>> begin SOURCE DATA
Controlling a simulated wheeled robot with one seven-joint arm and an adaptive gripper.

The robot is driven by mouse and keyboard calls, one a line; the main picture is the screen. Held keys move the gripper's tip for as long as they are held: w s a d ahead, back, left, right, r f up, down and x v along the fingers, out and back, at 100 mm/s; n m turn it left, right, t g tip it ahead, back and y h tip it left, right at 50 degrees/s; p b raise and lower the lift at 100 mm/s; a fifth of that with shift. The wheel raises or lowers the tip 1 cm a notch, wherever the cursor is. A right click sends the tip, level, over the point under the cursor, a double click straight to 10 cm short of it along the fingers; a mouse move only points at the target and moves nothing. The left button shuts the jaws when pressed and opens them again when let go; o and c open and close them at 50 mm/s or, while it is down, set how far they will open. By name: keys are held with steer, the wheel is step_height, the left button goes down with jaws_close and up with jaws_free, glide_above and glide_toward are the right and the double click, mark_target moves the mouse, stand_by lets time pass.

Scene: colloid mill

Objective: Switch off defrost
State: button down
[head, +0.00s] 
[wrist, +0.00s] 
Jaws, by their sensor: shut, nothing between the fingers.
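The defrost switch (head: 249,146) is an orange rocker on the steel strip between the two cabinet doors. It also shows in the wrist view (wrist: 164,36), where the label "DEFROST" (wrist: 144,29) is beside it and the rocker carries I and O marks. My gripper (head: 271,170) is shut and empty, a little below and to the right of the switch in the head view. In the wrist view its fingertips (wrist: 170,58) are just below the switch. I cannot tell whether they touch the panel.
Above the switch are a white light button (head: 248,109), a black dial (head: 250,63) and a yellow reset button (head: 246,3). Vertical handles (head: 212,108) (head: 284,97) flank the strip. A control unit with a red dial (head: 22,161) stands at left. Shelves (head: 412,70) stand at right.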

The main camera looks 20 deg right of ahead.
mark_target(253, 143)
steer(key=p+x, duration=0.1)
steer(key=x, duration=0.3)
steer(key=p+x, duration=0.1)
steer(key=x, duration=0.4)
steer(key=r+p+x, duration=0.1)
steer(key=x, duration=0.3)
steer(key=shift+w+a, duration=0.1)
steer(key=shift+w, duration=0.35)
>> end SOURCE DATA
§ **THE REQUEST**: Filter out every line that lacks the word "robot", and copy the rest.

§ **RESULT OF THIS TASK**:
Controlling a simulated wheeled robot with one seven-joint arm and an adaptive gripper.
The robot is driven by mouse and keyboard calls, one a line; the main picture is the screen. Held keys move the gripper's tip for as long as they are held: w s a d ahead, back, left, right, r f up, down and x v along the fingers, out and back, at 100 mm/s; n m turn it left, right, t g tip it ahead, back and y h tip it left, right at 50 degrees/s; p b raise and lower the lift at 100 mm/s; a fifth of that with shift. The wheel raises or lowers the tip 1 cm a notch, wherever the cursor is. A right click sends the tip, level, over the point under the cursor, a double click straight to 10 cm short of it along the fingers; a mouse move only points at the target and moves nothing. The left button shuts the jaws when pressed and opens them again when let go; o and c open and close them at 50 mm/s or, while it is down, set how far they will open. By name: keys are held with steer, the wheel is step_height, the left button goes down with jaws_close and up with jaws_free, glide_above and glide_toward are the right and the double click, mark_target moves the mouse, stand_by lets time pass.

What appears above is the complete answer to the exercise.